**Input rows:**
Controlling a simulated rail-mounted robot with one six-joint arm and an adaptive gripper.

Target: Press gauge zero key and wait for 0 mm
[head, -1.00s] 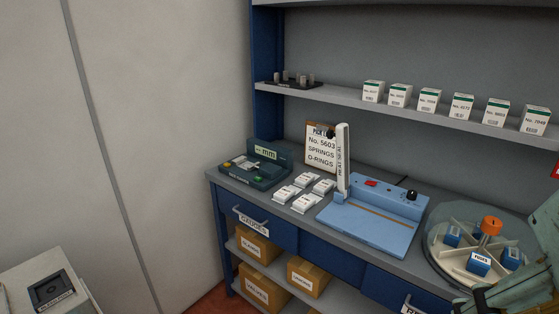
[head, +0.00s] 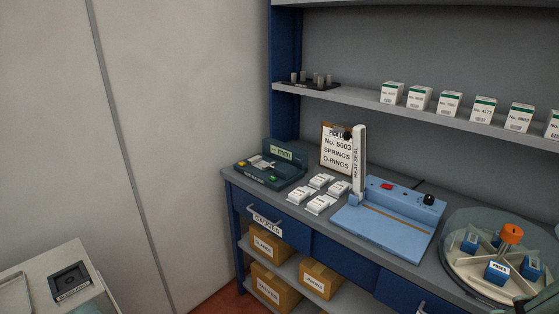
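The gauge (head: 272,165) is a dark green device at the left end of the bench. Its upright display reads "mm", with any digits too small to make out. A small yellow key and a green key sit on its base, along with a pale metal part. Which key is the zero key cannot be read.
Several white packets (head: 320,194) lie right of the gauge. A blue heat sealer (head: 390,225) and a round carousel (head: 462,262) follow. A clipboard (head: 337,148) stands behind. The shelf (head: 355,108) above holds white boxes. A grey cabinet (head: 95,262) stands at lower left.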

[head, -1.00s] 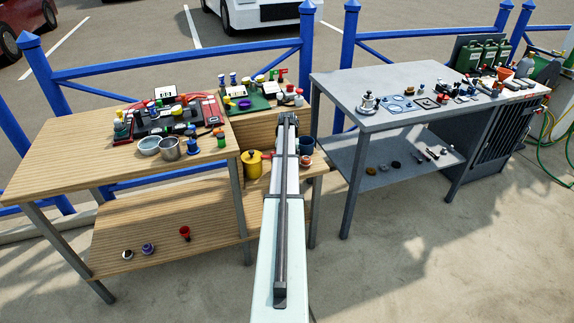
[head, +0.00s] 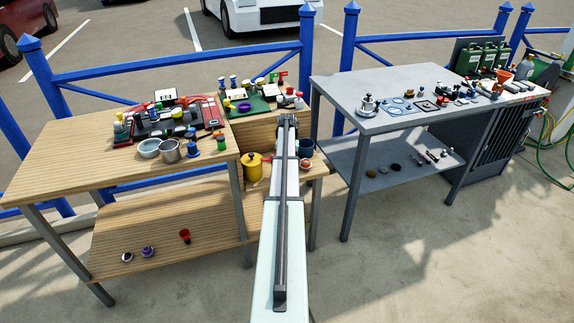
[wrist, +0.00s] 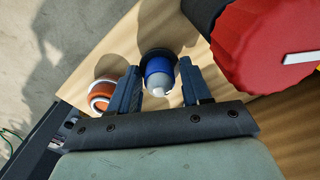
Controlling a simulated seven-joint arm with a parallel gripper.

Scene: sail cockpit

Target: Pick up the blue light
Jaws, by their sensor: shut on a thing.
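The blue light (wrist: 157,82) shows in the wrist view as a short blue body with a pale grey-white nose and a dark ring at its far end. My gripper (wrist: 160,66) has one finger on each side of it and is shut on it. It is over or on a wooden surface (wrist: 135,35); I cannot tell whether it touches the wood. In the head view my arm reaches toward the lower wooden bench, and the arm hides the gripper's fingers and the light.
An orange-and-white round thing (wrist: 102,95) lies just left of the left finger. A large red thing (wrist: 258,40) is close at the right. In the head view, a yellow pot (head: 252,165) and a dark blue cup (head: 306,147) flank my arm. A grey table (head: 345,95) stands right.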

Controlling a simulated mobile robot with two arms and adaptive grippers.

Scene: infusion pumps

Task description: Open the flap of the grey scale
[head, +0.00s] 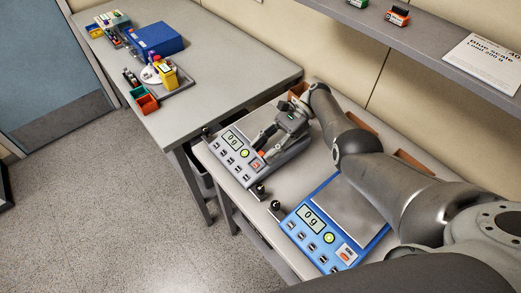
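The grey scale (227,163) stands near the left end of the nearer table, with a "0 g" display, a round yellow-green button and several small keys on its front. A small panel with a red-orange part (258,162) sits at the right end of its front; I cannot tell whether this is the flap or whether it is open. My right gripper (261,147) is low over the grey scale, close to that panel, its fingers apart with nothing visible between them. It hides much of the weighing plate. I cannot tell whether it touches the scale. My left gripper is not in view.
A blue scale (323,227) stands to the right, partly under my right arm. Small black knobs (260,189) stand at the table's front edge. Another table (215,75) holds a blue box (157,39) and coloured bins (145,102). A shelf (430,48) overhangs the back.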

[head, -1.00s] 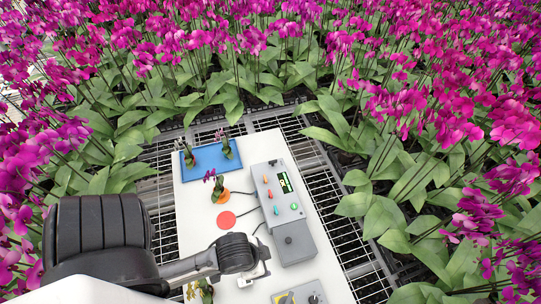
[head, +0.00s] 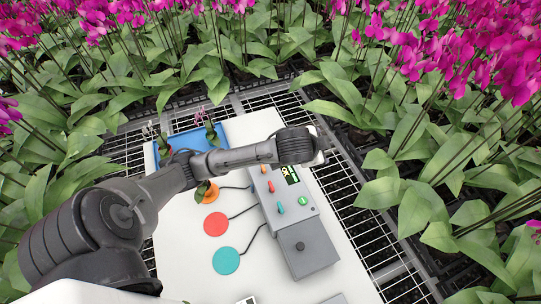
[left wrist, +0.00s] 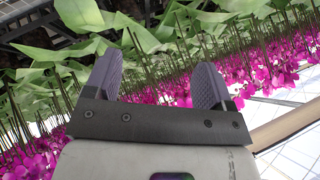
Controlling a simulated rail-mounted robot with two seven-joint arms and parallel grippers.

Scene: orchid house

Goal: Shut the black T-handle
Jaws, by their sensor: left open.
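I cannot make out a clear T-handle in either current view. My right gripper is not in view.
The white bench (head: 190,265) carries a blue tray (head: 206,136) with plants, and orange, red (head: 216,224) and teal (head: 226,260) discs. Cables run to the control box. Metal grating (head: 338,185) and dense orchids surround the bench.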

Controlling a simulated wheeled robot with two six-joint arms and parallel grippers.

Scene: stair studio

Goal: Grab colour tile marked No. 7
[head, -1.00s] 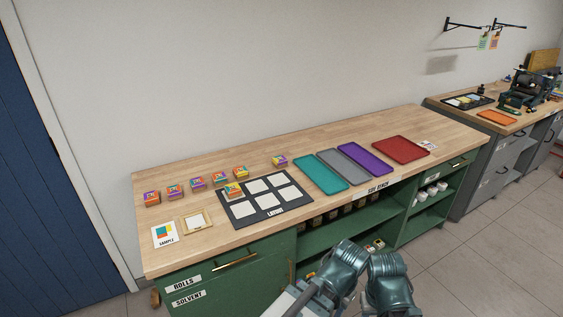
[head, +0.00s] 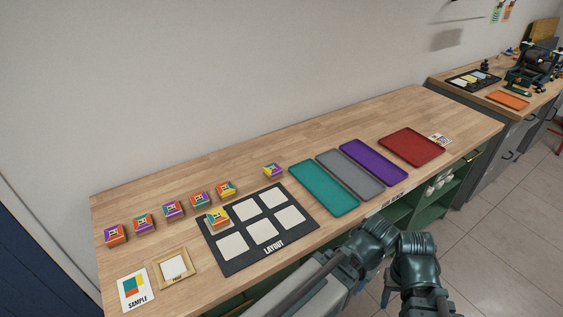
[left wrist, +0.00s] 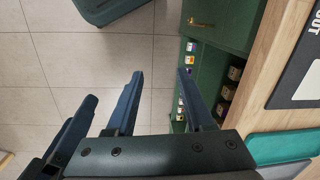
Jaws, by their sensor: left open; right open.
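Several small stacks of colour tiles stand in a row on the bench, from the far left stack (head: 115,235) to one apart on the right (head: 273,170). One more tile stack (head: 217,217) is on the top-left square of the black layout board (head: 268,263). Their numbers are too small to read, so I cannot tell which is No. 7. My right gripper (head: 415,275) is low at the front edge, apart from the tiles; its fingertips are not clear. My left gripper (left wrist: 160,74) is open and empty in the left wrist view, above the floor beside the green cabinet.
A sample card (head: 134,289) and a small wooden frame (head: 159,283) lie front left. Teal (head: 323,187), grey (head: 350,174), purple (head: 373,162) and red (head: 412,147) trays lie right of the board. The bench's back strip is clear.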

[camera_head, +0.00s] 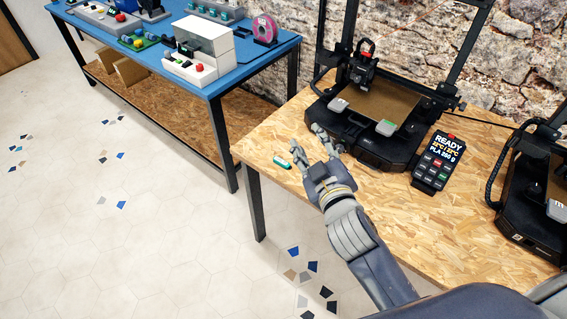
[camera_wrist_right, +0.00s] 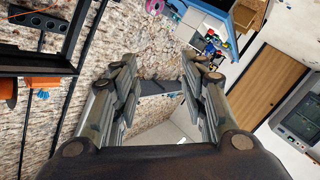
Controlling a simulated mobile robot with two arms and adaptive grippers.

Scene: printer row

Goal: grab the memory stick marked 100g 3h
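A small teal and white stick (camera_head: 283,162) lies on the wooden table near its left front edge. It looks like a memory stick, but its marking is too small to read. My right gripper (camera_head: 307,138) is open and empty, just to the right of the stick, with its fingers pointing toward the back of the table. In the right wrist view my right gripper (camera_wrist_right: 160,65) has its two fingers spread with nothing between them, and the stick does not show there. My left gripper is not in view.
A black 3D printer (camera_head: 380,150) stands just beyond and right of my right gripper. A handheld display (camera_head: 437,160) reading READY lies beside it. A second printer (camera_head: 535,205) is at the right edge. A blue-topped table (camera_head: 150,55) holds several devices. The table's front middle is clear.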

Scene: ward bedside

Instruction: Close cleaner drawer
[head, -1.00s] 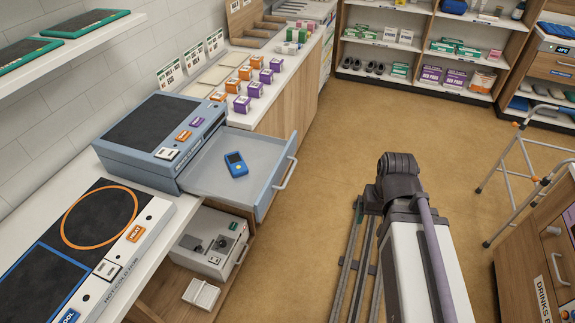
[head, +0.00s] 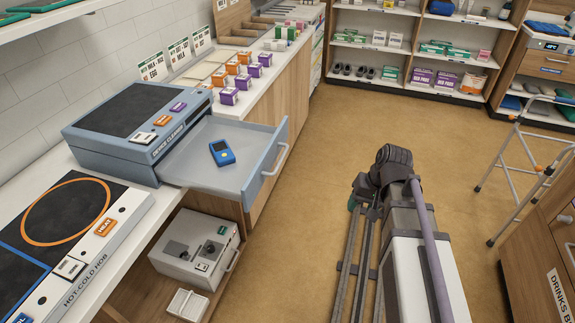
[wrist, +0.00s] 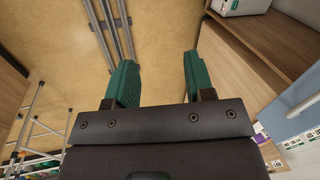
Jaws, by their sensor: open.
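The device cleaner (head: 130,118) is a blue-grey box with a dark top on the left counter in the head view. Its drawer (head: 228,162) is pulled out to the right over the floor, with a pale handle on its front. A small blue device with a screen (head: 222,152) lies inside the drawer. In the wrist view my gripper (wrist: 157,75) shows two green fingers set wide apart with nothing between them. The drawer's blue-grey front (wrist: 300,105) seems to show at the right edge there. My gripper is apart from it.
The hot-cold hob (head: 65,235) sits on the counter at front left. Below the drawer, a grey machine (head: 195,248) stands in an open shelf. A walking frame (head: 520,150) stands at right. Floor (head: 310,190) between counter and rails is clear.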

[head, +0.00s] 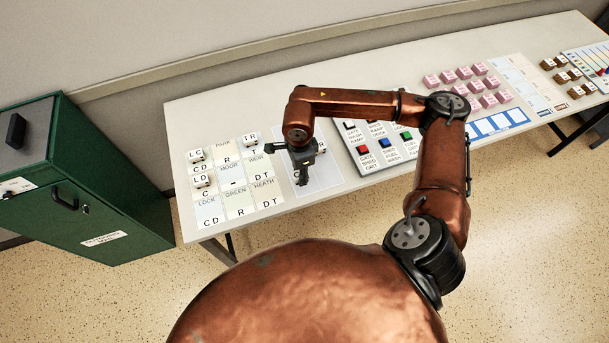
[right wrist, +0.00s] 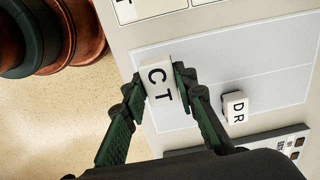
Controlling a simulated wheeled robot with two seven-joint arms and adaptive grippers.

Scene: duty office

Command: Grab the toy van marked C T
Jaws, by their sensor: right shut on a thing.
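The toy van marked C T (right wrist: 158,84) is a small white block with black letters, seen in the right wrist view. My right gripper (head: 301,174) is shut on it, one finger on each side. In the head view the gripper points down over the pale grey panel (head: 325,180) on the table, and it mostly hides the van there. Whether the van touches the panel is hard to tell. My left gripper is not in view.
Vans marked L C (head: 195,156), L D (head: 202,181) and T R (head: 250,139) stand on a labelled grid left of the gripper. A button panel (head: 375,150), pink blocks (head: 467,85) and brown blocks (head: 567,75) lie rightward. A green cabinet (head: 100,190) stands left.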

**Task description:** Make an exact copy of the lines from the one containing "Scene: stair studio" to the one containing "Scene: printer row", keeping both and leaving out every picture.

**Full answer:**
Scene: stair studio

Goal: Grab colour tile marked No. 7
[head, -1.00s] 
[head, +0.00s] 
[left wrist, +0.00s] 
Jaws, by their sensor: left open; right open.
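Several small stacks of colour tiles stand in a row on the bench, from the far left stack (head: 115,235) to one apart on the right (head: 273,170). One more tile stack (head: 217,217) is on the top-left square of the black layout board (head: 268,263). Their numbers are too small to read, so I cannot tell which is No. 7. My right gripper (head: 415,275) is low at the front edge, apart from the tiles; its fingertips are not clear. My left gripper (left wrist: 160,74) is open and empty in the left wrist view, above the floor beside the green cabinet.
A sample card (head: 134,289) and a small wooden frame (head: 159,283) lie front left. Teal (head: 323,187), grey (head: 350,174), purple (head: 373,162) and red (head: 412,147) trays lie right of the board. The bench's back strip is clear.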

[camera_head, +0.00s] 
[camera_wrist_right, +0.00s] 
Controlling a simulated mobile robot with two arms and adaptive grippers.

Scene: printer row

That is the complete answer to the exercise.